§ Mr. Blaker
For the benefit of any Liberal voters who may still exist in Cornwall, will the Lord President mention any Socialist legislation which has been dropped as a result of the Labour-Liberal pact?
§ Mr. Gwilym Roberts
Does my right hon. Friend accept that if he gives in to the faint cry of Welsh Socialists for devolution he will get another bellow from Cornwall for similar treatment?
§ Mr. Foot
My hon. Friend is mistaken on that subject. A question was put to me earlier about the Welsh TUC. My hon. Friend should take into account that the Welsh TUC is strongly in favour of devolution. Moreover, he should take into account that every Welsh Labour candidate at the last General Election included devolution in his manifeso, and that is one of the reasons why we secured our majority.
§ Sir K. Joseph
For the information of any remaining Liberals in Cornwall, will the Leader of the House tell the 1028 House, "Yes" or "No", whether in the light of the Liberal pact this Administration has or has not ceased to be a committed Socialist Administration?
§ Mr. Foot
The Government will continue to bring forward their legislative proposals and present them to the House as we have in the past. We, of course, seek to secure a full majority for those measures. We think that that is a good precaution to take. But the right hon. Gentleman should not be so impatient. We are bringing forward much of this legislation as speedily as we can, but we shall speed it up a bit in order to assist the right hon. Gentleman.
§ Mr. Penhaligon
I can assure the Leader of the House that there are still some Liberals left in the country. [An HON. MEMBER: "Not many"] The fear of the Conservative Opposition about Cornwall seems to be that the agreement might work. Will the Leader of the House ask the Prime Minister to reconsider the possibility of visiting Cornwall since, despite the Government's efforts, Cornwall now has the highest unemployment of any county in Great Britain?
§ Mr. Foot
It is certainly the case that the level of unemployment in Cornwall is extremely serious. No one can possibly doubt that. That is one of the reasons why the Government have been seeking to take measures, such as special development agency measures, in order to assist.
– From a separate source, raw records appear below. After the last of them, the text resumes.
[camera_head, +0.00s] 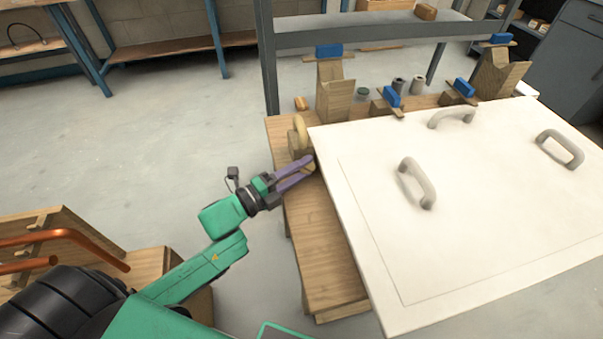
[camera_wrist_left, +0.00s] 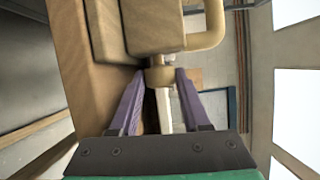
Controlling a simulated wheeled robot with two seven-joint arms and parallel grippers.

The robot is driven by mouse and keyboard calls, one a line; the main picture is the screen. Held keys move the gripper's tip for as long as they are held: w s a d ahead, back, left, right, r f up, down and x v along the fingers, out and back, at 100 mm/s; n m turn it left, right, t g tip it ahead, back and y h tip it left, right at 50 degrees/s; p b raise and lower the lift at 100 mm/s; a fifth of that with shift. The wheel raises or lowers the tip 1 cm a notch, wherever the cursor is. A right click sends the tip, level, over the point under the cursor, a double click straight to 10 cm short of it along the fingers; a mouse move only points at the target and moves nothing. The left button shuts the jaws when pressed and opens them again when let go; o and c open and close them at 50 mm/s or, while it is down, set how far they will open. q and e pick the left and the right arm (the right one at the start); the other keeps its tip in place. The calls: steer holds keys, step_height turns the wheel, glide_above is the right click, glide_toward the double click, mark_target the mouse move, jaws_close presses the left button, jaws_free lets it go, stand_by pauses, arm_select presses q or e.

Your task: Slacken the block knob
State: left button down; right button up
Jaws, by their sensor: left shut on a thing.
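The beige block (camera_wrist_left: 150,25) with a curved handle (camera_wrist_left: 208,25) fills the top of the left wrist view. A short round knob (camera_wrist_left: 159,76) sits at its lower end, with a pale faceted stem (camera_wrist_left: 164,110) below it. In the head view the block (camera_head: 298,138) stands at the left edge of the wooden bench. My left gripper (camera_head: 309,163) reaches it from the lower left. In the wrist view its purple fingers (camera_wrist_left: 161,80) lie on either side of the knob, shut on it. The knob is mostly hidden in the head view. My right gripper is not in view.
A large white panel (camera_head: 440,240) with several grey handles covers most of the wooden bench (camera_head: 315,230), close to my left fingers. Blue-topped wooden clamps (camera_head: 335,90) stand behind it. Open floor (camera_head: 170,140) lies left of the bench.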

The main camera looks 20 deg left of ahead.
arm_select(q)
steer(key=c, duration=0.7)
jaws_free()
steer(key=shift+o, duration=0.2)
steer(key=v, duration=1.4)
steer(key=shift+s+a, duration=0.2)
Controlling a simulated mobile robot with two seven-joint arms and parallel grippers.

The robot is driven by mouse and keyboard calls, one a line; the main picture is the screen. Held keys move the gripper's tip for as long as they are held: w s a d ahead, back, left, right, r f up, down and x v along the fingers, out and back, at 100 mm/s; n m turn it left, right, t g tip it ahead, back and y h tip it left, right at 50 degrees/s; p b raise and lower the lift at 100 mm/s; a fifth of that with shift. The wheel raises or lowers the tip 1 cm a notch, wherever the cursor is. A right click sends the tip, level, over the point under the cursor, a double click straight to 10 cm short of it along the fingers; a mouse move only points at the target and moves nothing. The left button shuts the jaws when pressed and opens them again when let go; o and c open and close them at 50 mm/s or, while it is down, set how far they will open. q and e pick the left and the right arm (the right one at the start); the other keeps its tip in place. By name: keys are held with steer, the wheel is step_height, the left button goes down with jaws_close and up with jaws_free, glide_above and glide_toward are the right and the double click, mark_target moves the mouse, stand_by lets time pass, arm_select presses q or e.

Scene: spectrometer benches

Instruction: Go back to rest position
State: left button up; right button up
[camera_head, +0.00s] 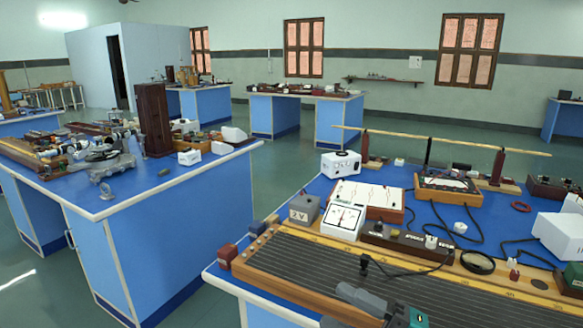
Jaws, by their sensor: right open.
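My right gripper (376,305) shows at the bottom edge of the head view, cut off by the frame. Its grey and dark parts are in front of the long wire board (300,270) on the near right bench. It is open, and I see nothing held in it. I cannot tell how far above the board it is. My left gripper is not in view.
The near right bench (305,182) carries meters, a 2 V box (304,209), a white box (560,236) and a wooden rod (440,140) on stands. A left bench (175,185) is crowded with instruments. Green floor (270,180) lies open between them.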

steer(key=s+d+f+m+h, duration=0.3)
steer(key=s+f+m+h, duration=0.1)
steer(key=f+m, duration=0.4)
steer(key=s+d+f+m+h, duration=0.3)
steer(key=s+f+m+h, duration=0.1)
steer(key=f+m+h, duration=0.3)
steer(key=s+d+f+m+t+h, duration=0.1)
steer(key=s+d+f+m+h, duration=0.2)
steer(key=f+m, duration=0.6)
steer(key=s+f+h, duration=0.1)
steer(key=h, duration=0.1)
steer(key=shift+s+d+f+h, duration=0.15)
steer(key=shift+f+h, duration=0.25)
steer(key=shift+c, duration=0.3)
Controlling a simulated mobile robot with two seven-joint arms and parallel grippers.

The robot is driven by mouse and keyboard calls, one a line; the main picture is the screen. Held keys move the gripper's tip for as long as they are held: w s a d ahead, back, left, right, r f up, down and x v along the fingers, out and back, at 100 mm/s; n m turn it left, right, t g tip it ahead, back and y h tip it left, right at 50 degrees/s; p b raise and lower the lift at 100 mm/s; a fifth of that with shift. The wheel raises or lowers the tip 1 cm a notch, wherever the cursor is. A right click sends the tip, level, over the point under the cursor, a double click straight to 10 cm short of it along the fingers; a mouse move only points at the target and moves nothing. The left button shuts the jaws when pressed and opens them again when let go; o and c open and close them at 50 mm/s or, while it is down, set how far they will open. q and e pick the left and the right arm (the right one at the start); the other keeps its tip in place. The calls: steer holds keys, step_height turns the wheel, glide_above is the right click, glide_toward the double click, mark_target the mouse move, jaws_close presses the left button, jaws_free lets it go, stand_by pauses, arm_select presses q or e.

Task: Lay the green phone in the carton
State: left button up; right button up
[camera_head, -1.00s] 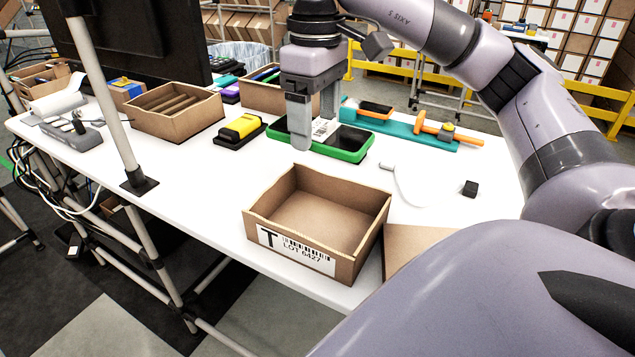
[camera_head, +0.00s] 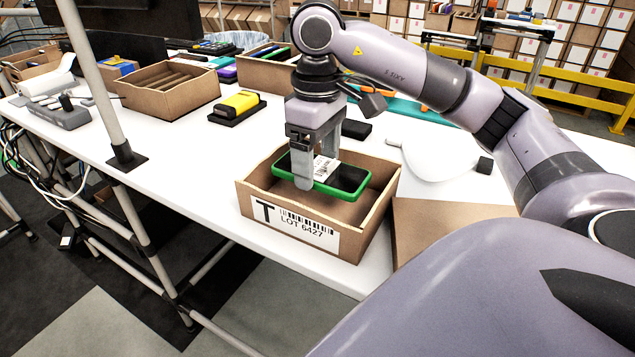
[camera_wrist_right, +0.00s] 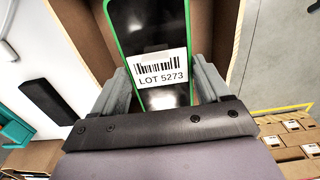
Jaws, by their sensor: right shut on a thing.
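The green phone (camera_head: 348,178), with a green rim, dark screen and white label, is held in my right gripper (camera_head: 316,165). In the head view it appears over the open brown carton (camera_head: 350,243), within its walls and near rim height, slightly tilted. I cannot tell whether it touches the carton. The carton's front label reads "T LOT 6427". In the right wrist view the phone (camera_wrist_right: 150,28) sits between the two fingers (camera_wrist_right: 160,82), its label reading "LOT 5273". The carton walls (camera_wrist_right: 85,35) show on both sides. My left gripper is not in view.
A yellow and black device (camera_head: 237,107) and a carton with dividers (camera_head: 170,90) stand at left. A black block (camera_head: 356,129) lies behind the carton. A brown flap or board (camera_head: 440,222) adjoins the carton's right side. White table is clear left of the carton.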

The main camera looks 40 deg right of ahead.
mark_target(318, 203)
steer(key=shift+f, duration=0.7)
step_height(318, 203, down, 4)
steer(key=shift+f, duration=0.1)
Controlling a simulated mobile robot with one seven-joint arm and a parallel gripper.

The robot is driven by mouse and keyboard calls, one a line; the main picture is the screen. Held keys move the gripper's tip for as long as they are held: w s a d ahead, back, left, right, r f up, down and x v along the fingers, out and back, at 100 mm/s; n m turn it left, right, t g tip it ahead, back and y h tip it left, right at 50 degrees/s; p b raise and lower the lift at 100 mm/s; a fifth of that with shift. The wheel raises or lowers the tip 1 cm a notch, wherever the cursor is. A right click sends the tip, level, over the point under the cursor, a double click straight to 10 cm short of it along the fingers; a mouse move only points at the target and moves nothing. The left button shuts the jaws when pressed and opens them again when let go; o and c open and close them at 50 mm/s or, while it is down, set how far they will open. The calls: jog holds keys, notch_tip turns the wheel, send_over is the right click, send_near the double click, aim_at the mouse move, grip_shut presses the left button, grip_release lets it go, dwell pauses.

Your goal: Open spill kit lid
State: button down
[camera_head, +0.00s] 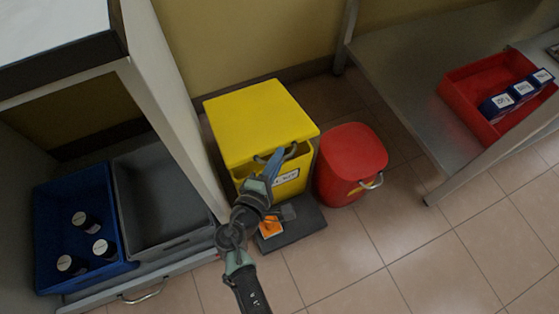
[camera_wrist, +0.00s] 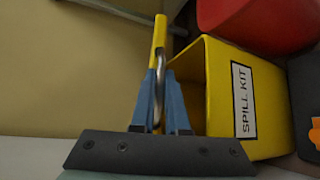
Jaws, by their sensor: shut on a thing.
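The yellow spill kit box (camera_head: 304,165) stands on the floor, and its label reads SPILL KIT in the wrist view (camera_wrist: 270,105). Its yellow lid (camera_head: 258,118) is raised a little at the front, leaving a dark gap above the box's front wall. In the wrist view the lid (camera_wrist: 159,35) shows nearly edge-on, apart from the box rim. My gripper (camera_head: 274,163) is at the lid's front edge. Its blue fingers (camera_wrist: 158,90) are shut on the grey lid handle (camera_wrist: 160,65). My fingers hide part of the handle and box front.
A red lidded bin (camera_head: 350,158) stands close to the kit's right. A shelving upright (camera_head: 172,100) is close on the left. Open floor (camera_head: 400,240) lies at front right.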

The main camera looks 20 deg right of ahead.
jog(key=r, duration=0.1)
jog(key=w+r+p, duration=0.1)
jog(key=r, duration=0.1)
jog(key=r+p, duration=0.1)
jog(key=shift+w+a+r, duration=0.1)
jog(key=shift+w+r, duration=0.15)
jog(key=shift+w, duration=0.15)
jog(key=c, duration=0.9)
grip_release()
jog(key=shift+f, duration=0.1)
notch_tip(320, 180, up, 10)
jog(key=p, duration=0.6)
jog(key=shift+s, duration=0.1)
If he could do so, I am sure that the Prime Minister would be glad to go to Cornwall to visit the Liberals there and the even larger and growing number of Labour supporters.
§ Mr. Maxwell-Hyslop
Would not the Prime Minister do well to hurry to Cornwall so that he could see how the fishing vessels survey regulations are being enforced there, because I am sure that they are just as unpopular in Grimsby as they are in Cornwall?
§ Mr. Foot
I know that in his distant past the hon. Gentleman has had a rather good record with regard to the fishery business because he did not fall for all the proposals made by his own party. Some of the present difficulties in the fishing industry might have been avoided had those proposals not been carried out. One of the other good reasons for the Prime Minister hastening to Cornwall is 1029 that he would not have to spend too long in the hon. Gentleman's constituency.